MOSCOW, September 4 - RAPSI, Ingrid Burke. During the month of August, there were 5,440 casualties in Syria, and 4,114 of those killed were civilians, a spokesman for the Syrian Observatory for Human Rights confirmed for RAPSI Monday. These numbers were gathered by the group’s monitors on the ground throughout the war-ravaged country. As would be expected in the context of any civil war, each side has made a habit of blaming the other for those atrocities most offensive to international humanitarian law. And perhaps just as unsurprisingly, the major international super powers filling the ranks of the UN Security Council (UNSC) have been unable for months now to agree on a game plan.

If considering all of these points your mind just drifted off to Kosovo circa 1999 as ethnic violence reached the boiling point that prompted NATO to go rogue, you’re not alone. Speculation of a military intervention in Syria nearly predates the present conflict there. In light of Bosnia, Kosovo, Afghanistan, Iraq, and most recently Libya, some can’t imagine why the West wouldn’t intervene in Syria. In keeping with its usual role of shedding light on complex topics rather than picking sides, RAPSI has decided to take a closer look at the international legal issues at the heart of the Syrian intervention question.

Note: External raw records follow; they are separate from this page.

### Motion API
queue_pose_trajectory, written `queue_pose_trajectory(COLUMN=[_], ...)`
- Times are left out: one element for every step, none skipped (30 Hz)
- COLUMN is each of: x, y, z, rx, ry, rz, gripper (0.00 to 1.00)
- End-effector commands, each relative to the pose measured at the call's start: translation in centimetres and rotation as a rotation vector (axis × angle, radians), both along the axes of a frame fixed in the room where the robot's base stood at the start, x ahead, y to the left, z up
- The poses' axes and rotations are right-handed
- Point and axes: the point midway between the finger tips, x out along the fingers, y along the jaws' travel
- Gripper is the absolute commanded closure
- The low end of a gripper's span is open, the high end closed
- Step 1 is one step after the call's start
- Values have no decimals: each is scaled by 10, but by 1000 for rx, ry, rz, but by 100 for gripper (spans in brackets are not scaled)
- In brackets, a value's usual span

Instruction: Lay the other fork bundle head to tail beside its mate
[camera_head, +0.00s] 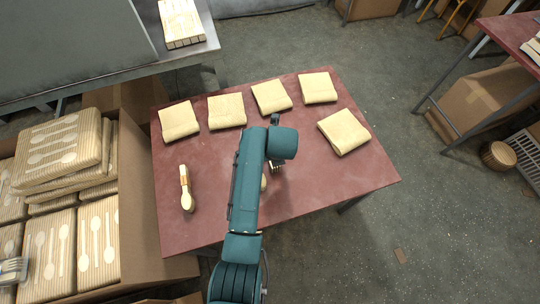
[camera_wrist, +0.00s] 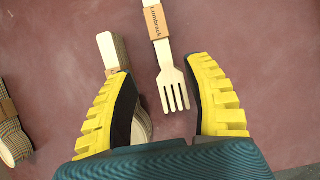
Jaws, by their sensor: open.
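In the head view my arm hides this area.
A banded spoon bundle (camera_head: 186,190) lies on the table's left; a bundle with rounded ends (camera_wrist: 12,135) shows at the wrist view's left edge. Several folded tan packs (camera_head: 226,111) line the back of the red table (camera_head: 330,183). A carton of packs (camera_head: 150,268) stands at left.

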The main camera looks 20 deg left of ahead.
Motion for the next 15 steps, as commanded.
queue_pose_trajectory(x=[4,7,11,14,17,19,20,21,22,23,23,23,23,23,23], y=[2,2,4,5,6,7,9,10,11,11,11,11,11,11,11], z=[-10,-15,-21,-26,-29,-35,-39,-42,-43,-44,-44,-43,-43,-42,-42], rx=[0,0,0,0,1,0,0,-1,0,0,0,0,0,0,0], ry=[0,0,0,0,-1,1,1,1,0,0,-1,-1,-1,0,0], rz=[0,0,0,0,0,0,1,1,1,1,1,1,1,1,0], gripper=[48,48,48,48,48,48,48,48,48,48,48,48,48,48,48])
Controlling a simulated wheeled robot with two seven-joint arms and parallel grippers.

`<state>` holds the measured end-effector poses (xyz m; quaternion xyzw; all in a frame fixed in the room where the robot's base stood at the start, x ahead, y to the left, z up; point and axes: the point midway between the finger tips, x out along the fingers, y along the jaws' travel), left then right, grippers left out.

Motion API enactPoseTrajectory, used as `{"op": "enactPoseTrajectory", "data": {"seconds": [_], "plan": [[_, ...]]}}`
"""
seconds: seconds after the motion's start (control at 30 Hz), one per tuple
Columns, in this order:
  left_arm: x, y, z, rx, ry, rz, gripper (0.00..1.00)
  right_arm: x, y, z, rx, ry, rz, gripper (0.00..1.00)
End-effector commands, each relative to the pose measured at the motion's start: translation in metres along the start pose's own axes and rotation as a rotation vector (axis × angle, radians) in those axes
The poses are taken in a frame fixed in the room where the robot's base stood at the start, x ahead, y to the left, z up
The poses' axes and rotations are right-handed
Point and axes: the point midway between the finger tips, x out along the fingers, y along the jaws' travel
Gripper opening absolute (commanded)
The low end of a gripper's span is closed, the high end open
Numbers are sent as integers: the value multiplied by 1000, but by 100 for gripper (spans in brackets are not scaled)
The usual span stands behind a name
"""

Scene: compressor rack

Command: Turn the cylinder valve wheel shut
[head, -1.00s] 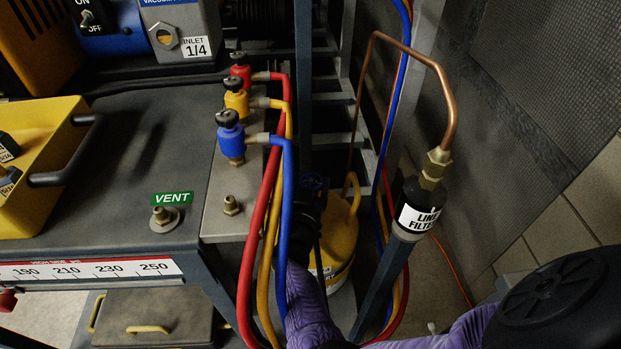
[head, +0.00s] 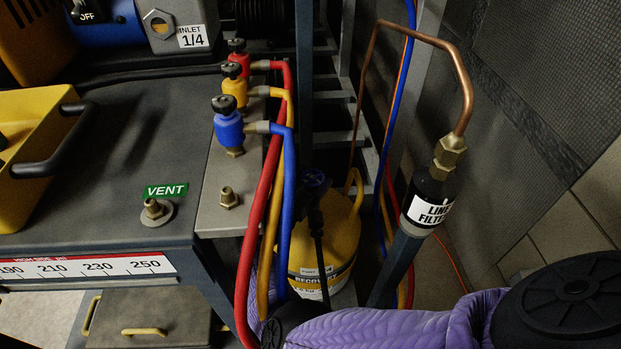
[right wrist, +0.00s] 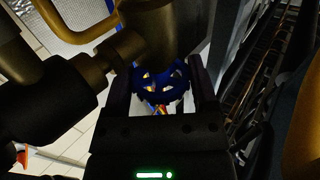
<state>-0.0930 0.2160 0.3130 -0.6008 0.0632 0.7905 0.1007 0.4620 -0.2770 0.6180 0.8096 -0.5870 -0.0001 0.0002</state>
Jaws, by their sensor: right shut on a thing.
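The blue valve wheel (head: 314,181) sits on top of the yellow recovery cylinder (head: 335,235), behind the hoses in the head view. In the right wrist view the spoked blue wheel (right wrist: 160,84) lies between my two dark fingers, beside a brass valve body (right wrist: 147,36). My right gripper (right wrist: 162,92) is shut on the wheel. In the head view my right gripper (head: 315,190) is small and dark at the wheel, so its finger contact is hard to make out there. My left gripper is not in view.
Red, yellow and blue hoses (head: 288,190) hang in front, left of the cylinder. A line filter (head: 428,203) with a bent copper pipe stands to the right. The grey bench (head: 110,190) with a vent fitting is at left. A grey case (head: 150,320) lies below it.

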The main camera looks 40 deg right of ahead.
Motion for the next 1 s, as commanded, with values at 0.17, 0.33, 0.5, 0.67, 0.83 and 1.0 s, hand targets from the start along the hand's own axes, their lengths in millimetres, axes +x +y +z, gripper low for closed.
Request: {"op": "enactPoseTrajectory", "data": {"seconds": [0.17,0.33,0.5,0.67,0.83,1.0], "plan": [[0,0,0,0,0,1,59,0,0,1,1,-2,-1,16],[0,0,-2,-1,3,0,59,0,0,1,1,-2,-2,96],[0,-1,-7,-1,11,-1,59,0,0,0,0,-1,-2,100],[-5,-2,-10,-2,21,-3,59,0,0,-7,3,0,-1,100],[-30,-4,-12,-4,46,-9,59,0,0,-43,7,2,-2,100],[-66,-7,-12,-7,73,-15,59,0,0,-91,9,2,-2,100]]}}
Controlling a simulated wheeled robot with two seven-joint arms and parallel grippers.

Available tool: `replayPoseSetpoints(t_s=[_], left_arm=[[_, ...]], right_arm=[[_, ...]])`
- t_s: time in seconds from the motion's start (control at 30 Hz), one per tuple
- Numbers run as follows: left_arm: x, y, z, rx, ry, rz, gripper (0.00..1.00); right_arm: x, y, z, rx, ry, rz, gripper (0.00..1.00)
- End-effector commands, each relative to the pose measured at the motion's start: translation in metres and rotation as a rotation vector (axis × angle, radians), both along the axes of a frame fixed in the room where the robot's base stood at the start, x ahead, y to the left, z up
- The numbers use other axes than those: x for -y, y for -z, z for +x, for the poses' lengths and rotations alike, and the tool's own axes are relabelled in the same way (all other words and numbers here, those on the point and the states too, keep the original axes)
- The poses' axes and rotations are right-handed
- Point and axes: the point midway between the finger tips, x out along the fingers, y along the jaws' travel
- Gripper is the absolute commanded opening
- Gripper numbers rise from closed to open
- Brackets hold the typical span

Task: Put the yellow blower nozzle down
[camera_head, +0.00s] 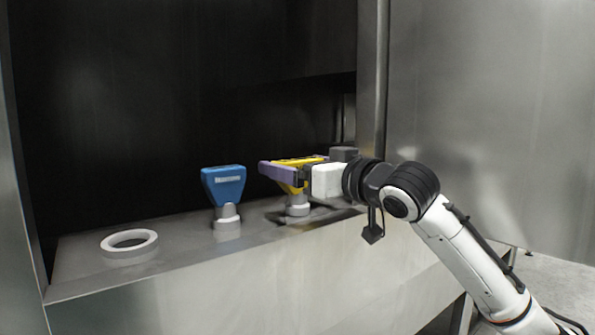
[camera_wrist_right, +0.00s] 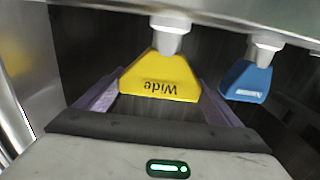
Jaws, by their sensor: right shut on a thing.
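The yellow blower nozzle (camera_head: 298,188) stands upright with its grey neck at a round grey holder on the metal ledge, in the head view. In the right wrist view the yellow nozzle (camera_wrist_right: 160,78) reads "Wide" and lies between my two purple fingers. My right gripper (camera_head: 283,170) is shut on its wide top part, reaching in from the right. Whether the neck is fully seated in the holder is hard to tell. My left gripper is not in view.
A blue nozzle (camera_head: 224,186) stands in its holder to the left of the yellow one and also shows in the right wrist view (camera_wrist_right: 247,82). An empty white ring (camera_head: 129,241) sits farther left on the metal ledge (camera_head: 185,246). A dark cavity lies behind; a metal panel (camera_head: 490,120) stands at right.

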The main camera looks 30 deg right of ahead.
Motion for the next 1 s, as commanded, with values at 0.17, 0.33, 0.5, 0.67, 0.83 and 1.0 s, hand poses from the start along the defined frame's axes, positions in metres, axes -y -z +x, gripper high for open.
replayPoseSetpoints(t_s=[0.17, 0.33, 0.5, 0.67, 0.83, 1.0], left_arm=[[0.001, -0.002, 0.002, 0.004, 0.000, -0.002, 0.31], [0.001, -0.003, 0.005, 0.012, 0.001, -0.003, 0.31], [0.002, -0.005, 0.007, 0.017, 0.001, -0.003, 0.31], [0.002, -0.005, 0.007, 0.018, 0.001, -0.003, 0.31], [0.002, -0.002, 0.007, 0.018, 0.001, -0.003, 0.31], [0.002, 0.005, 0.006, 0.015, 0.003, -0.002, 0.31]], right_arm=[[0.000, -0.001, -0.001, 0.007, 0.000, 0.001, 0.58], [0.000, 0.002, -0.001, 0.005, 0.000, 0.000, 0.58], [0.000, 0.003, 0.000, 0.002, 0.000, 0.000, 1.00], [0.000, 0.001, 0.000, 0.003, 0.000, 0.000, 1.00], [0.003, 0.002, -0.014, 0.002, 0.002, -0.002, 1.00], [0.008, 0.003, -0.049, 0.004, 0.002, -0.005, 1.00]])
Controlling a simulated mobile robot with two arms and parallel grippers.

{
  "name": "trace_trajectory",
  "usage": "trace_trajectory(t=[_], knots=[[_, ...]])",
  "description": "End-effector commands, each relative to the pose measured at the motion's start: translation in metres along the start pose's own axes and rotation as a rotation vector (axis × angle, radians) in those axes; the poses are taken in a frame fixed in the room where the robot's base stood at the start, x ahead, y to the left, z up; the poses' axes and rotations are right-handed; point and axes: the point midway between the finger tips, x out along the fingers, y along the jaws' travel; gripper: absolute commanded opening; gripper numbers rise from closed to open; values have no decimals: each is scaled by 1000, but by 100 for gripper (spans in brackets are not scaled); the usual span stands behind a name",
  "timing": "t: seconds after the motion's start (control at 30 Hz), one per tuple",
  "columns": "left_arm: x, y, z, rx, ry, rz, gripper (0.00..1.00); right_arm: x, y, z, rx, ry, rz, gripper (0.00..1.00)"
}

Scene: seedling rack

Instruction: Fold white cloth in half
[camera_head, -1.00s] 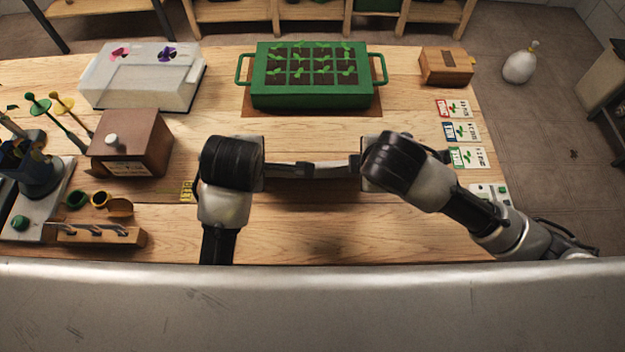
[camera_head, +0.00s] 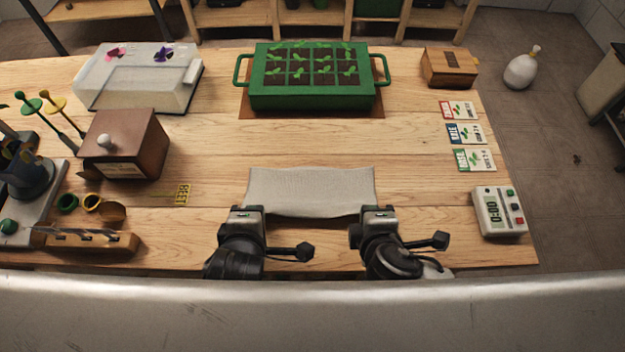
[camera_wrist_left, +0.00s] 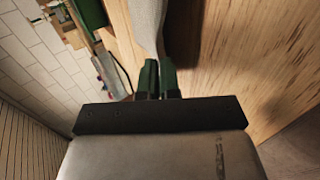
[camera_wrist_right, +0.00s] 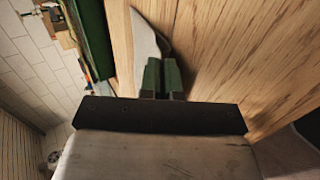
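The white cloth (camera_head: 310,188) shows in the head view as a pale grey-white sheet at the middle front of the table. Its near edge sags between my two grippers. My left gripper (camera_head: 248,209) is at its near left corner. In the left wrist view the cloth (camera_wrist_left: 147,22) runs into the closed green fingers (camera_wrist_left: 158,68). My right gripper (camera_head: 376,209) is at the near right corner. In the right wrist view the cloth (camera_wrist_right: 146,42) reaches its closed green fingers (camera_wrist_right: 162,66). The pinched corners themselves are hidden by the fingers.
A green seedling tray (camera_head: 258,95) stands behind the cloth. A brown box (camera_head: 128,148) and a wooden tool block (camera_head: 120,242) are at left. Seed packets (camera_head: 466,134) and a timer (camera_head: 499,212) are at right. Bare wood lies between the cloth and the tray.

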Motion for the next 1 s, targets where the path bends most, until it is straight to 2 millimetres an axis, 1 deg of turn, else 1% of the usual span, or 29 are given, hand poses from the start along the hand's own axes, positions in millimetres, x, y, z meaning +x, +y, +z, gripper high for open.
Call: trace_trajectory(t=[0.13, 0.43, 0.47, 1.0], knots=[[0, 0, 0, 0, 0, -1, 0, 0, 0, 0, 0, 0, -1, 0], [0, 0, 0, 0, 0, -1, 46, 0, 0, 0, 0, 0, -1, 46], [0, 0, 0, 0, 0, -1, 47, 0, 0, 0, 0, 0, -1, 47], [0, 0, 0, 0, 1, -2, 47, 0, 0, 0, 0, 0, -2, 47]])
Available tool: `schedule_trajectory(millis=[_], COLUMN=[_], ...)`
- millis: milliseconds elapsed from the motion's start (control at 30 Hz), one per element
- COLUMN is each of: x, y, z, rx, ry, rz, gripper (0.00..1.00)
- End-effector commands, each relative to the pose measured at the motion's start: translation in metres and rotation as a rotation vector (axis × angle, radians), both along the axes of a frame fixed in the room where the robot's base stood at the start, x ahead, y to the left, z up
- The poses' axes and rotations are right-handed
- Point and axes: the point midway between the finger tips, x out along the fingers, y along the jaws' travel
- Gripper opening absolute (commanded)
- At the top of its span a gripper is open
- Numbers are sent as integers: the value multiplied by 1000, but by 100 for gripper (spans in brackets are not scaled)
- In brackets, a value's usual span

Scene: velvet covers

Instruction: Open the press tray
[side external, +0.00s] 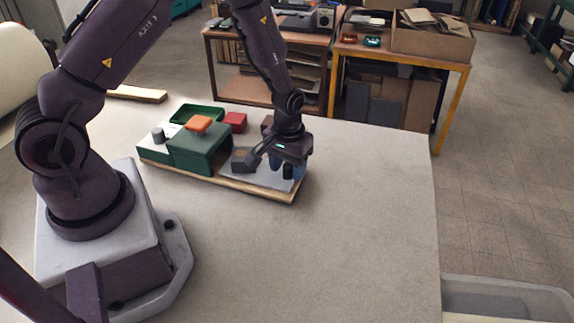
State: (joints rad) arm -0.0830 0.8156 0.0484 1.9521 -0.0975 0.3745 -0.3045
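A press set (200,148) stands on a wooden board on the table. It has a dark green block, an orange piece (199,123) on top and a green open-topped tray (196,113) behind. Which part is the press tray is unclear. A flat grey plate (262,178) lies at the board's right end. My gripper (282,172) points down over this plate, right of the green block. Its dark and bluish fingers are small here. I cannot tell whether they touch anything or how far apart they are.
A red block (235,121) sits behind the green block, and a small grey cylinder (158,134) at the left. A dark block (244,160) is beside my gripper. The pale table (340,240) is clear in front and to the right. Cluttered benches (400,60) stand behind.

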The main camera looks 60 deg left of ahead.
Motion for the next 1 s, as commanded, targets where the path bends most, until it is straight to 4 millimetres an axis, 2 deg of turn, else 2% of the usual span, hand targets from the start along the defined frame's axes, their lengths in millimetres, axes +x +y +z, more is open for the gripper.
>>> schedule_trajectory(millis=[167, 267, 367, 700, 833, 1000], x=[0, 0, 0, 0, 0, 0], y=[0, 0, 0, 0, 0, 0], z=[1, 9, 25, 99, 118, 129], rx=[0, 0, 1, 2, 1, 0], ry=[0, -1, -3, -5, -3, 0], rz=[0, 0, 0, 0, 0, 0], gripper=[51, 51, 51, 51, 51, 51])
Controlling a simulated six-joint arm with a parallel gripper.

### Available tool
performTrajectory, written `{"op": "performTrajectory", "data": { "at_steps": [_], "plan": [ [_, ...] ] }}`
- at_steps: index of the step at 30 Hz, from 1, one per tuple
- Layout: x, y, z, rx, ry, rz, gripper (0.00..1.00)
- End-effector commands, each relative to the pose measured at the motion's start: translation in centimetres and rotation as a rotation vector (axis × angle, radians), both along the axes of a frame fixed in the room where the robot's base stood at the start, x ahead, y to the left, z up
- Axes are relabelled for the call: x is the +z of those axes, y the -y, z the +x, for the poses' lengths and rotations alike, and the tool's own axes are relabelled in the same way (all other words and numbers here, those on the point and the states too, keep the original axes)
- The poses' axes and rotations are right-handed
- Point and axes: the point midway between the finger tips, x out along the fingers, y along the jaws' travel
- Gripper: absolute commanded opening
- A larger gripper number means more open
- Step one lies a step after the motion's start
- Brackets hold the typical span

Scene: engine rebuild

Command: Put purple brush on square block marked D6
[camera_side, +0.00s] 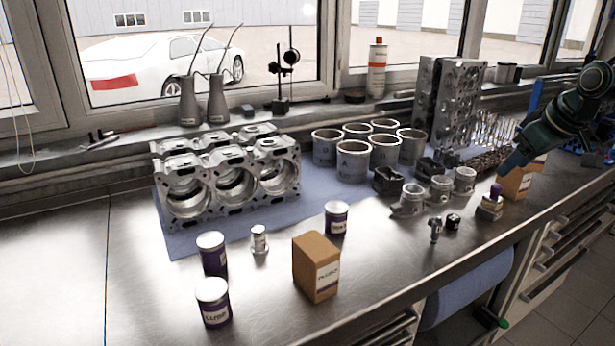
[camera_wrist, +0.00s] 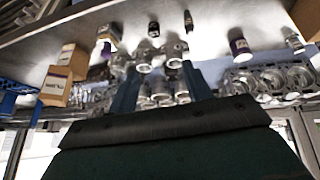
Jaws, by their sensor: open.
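A small purple piece (camera_side: 495,190), which looks like the brush, stands on top of a small square block (camera_side: 490,210) near the right front edge of the bench. In the wrist view, which is upside down, the purple piece (camera_wrist: 106,48) also shows against the block (camera_wrist: 107,33). The marking on the block is too small to read. My gripper (camera_side: 508,168) is just above and to the right of the purple piece, apart from it in the picture. In the wrist view its two blue fingers (camera_wrist: 160,88) are spread, with nothing held between them.
Orange-brown boxes (camera_side: 516,182) stand right beside my gripper. Pistons (camera_side: 440,188), a small dark cube (camera_side: 453,221) and a small metal part (camera_side: 435,230) lie left of the block. A cylinder head (camera_side: 450,100) stands upright behind. The front left of the bench (camera_side: 60,270) is clear.

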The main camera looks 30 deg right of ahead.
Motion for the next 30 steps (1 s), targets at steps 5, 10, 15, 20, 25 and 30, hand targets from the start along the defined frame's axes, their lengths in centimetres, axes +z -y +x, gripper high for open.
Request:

Intervention under Chapter VII of the UN Charter

Chapter VII of the UN Charter vests the UNSC with broad power to maintain or restore international peace and security in cases where such is sincerely threatened or breached. This chapter has served as the basis for some of the UN’s most high-profile international justice initiatives, from the creation of the International Criminal Tribunal for the Former Yugoslavia (ICTY) to last year’s Libya intervention. As suggested by the latter, Chapter VII goes so far as to explicitly provide for the use of force in certain, dire contexts.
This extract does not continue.